* [WHAT YOU SHOULD DO]: The listing below must be repeated word for word, with its images excluded.

* [DATA EXCERPT]:
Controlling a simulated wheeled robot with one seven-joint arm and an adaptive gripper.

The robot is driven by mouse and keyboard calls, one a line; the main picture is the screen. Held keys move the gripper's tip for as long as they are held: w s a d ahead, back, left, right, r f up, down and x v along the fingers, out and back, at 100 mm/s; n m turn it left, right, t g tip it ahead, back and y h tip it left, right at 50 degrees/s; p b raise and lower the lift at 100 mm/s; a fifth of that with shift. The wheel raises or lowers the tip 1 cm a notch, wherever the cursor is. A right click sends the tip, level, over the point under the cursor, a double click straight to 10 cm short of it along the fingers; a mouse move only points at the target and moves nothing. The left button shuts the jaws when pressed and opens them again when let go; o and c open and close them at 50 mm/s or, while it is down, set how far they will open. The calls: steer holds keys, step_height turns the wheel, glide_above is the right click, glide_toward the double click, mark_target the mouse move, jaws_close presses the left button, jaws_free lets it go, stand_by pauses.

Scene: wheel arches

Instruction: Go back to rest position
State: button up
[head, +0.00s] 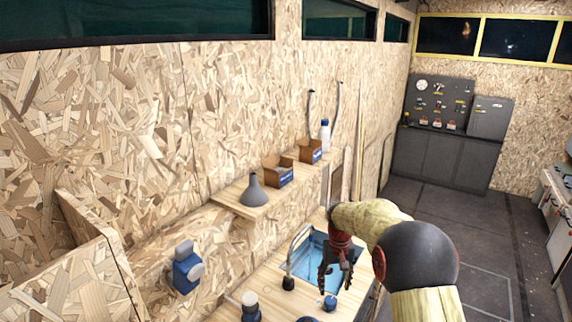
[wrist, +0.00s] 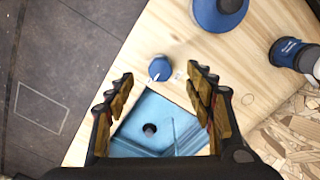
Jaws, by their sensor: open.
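My gripper (wrist: 163,112) is open and empty in the wrist view, with its two fingers spread wide. It points down over a wooden counter (wrist: 135,60) with a blue sink (wrist: 150,112) set in it. A small blue round object (wrist: 160,68) stands on the counter just beyond the fingertips, apart from them. In the head view my gripper (head: 335,282) hangs at the end of my arm over the sink (head: 315,255), and the fingers partly hide it.
A shelf (head: 240,211) on the chipboard wall holds a grey funnel (head: 253,192) and cardboard boxes (head: 278,172). A blue device (head: 187,270) is on the wall. Bottles (wrist: 295,55) stand on the counter. Grey cabinets (head: 440,160) stand at the back. The floor (head: 440,215) right of the counter is clear.

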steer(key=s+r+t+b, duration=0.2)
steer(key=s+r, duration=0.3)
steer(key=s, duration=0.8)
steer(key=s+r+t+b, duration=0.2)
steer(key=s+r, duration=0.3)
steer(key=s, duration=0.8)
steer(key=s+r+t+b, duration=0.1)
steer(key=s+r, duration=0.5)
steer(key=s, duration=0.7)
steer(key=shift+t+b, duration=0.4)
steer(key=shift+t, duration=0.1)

* [EXERCISE OUTPUT]:
Controlling a simulated wheeled robot with one seven-joint arm and an adaptive gripper.

The robot is driven by mouse and keyboard calls, one a line; the main picture is the screen. Held keys move the gripper's tip for as long as they are held: w s a d ahead, back, left, right, r f up, down and x v along the fingers, out and back, at 100 mm/s; n m turn it left, right, t g tip it ahead, back and y h tip it left, right at 50 degrees/s; p b raise and lower the lift at 100 mm/s; a fifth of that with shift. The wheel raises or lowers the tip 1 cm a notch, wherever the cursor is. A right click sends the tip, level, over the point under the cursor, a double click straight to 10 cm short of it along the fingers; a mouse move only points at the target and moves nothing. The left button shuts the jaws when pressed and opens them again when let go; o and c open and close them at 50 mm/s or, while it is down, set how far they will open. The calls: steer holds keys, step_height turns the wheel, glide_above is the right click, glide_toward the double click, mark_target the mouse move, jaws_close presses the left button, jaws_free lets it go, stand_by pauses.

Scene: wheel arches

Instruction: Go back to rest position
State: button up
[head, +0.00s] 
[wrist, +0.00s] 
Jaws, by their sensor: open.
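My gripper (wrist: 163,112) is open and empty in the wrist view, with its two fingers spread wide. It points down over a wooden counter (wrist: 135,60) with a blue sink (wrist: 150,112) set in it. A small blue round object (wrist: 160,68) stands on the counter just beyond the fingertips, apart from them. In the head view my gripper (head: 335,282) hangs at the end of my arm over the sink (head: 315,255), and the fingers partly hide it.
A shelf (head: 240,211) on the chipboard wall holds a grey funnel (head: 253,192) and cardboard boxes (head: 278,172). A blue device (head: 187,270) is on the wall. Bottles (wrist: 295,55) stand on the counter. Grey cabinets (head: 440,160) stand at the back. The floor (head: 440,215) right of the counter is clear.

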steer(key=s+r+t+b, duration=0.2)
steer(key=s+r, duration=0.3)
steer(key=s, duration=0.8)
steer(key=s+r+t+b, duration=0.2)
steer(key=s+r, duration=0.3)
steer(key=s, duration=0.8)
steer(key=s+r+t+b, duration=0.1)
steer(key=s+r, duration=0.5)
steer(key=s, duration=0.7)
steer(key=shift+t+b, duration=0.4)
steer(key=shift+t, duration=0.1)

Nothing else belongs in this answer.